There are a growing number of private financiers and indie producers who also believe in the model, including Amplify Pictures, the company based in LA and Amsterdam and led by former Amazon scripted executive Joe Lewis and ex-Netflix executive Rachel Eggebeen. It used an indie financing model for its Emmy-winning surfing doc series 100 Foot Wave, which is licensed to HBO, and has been spending much of 2025 attempting to apply the model to scripted. Deadline understands at least one show on its slate has come very close to fruition this year, although nothing has yet gone into production.

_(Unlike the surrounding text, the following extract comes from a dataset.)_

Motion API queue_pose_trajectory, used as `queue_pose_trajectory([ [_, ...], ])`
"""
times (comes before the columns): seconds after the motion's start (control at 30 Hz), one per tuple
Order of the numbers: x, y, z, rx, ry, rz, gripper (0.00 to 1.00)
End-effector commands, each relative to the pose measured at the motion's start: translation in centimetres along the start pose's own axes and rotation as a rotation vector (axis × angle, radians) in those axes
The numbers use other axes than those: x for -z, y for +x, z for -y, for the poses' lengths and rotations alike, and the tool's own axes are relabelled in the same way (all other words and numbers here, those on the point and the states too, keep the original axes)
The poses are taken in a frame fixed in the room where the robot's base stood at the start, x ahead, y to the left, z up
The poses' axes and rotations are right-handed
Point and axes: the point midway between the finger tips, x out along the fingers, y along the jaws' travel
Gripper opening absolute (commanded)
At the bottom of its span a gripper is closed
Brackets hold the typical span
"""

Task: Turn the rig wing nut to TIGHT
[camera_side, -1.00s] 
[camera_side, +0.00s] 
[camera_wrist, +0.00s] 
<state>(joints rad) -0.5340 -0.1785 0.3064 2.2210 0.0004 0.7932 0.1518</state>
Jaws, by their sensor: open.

“The thing I find the riskiest is developing a show and going to pitch it in a traditional way,” says Lewis. “You can deliver a genius showrunner and a great idea, and it still won’t go. That’s the thing that turns my stomach.” He admits it has been “slow progress” selling the model to partners and adds that “it’s taking less time to explain.”

Others are going the same way, with Better Call Saul star Rhea Seehorn having recently boarded Swiss producer Katja Meier’s TV series $hare as an executive producer. Seehorn joined the project after seeing it at Denver’s SeriesFest, which is fast becoming a hotbed on the indie scene.

Meier says she was repeatedly told by production companies that the female protagonist in $hare was too old. She ignored requests to make her younger and instead made the pilot independently.

The series is now in pre-production. “We’re independent filmmakers and storytellers who create our own opportunities,” Meier says. “We didn’t wait for permission — we just went out and made the female-powered story we wanted to see on screen.”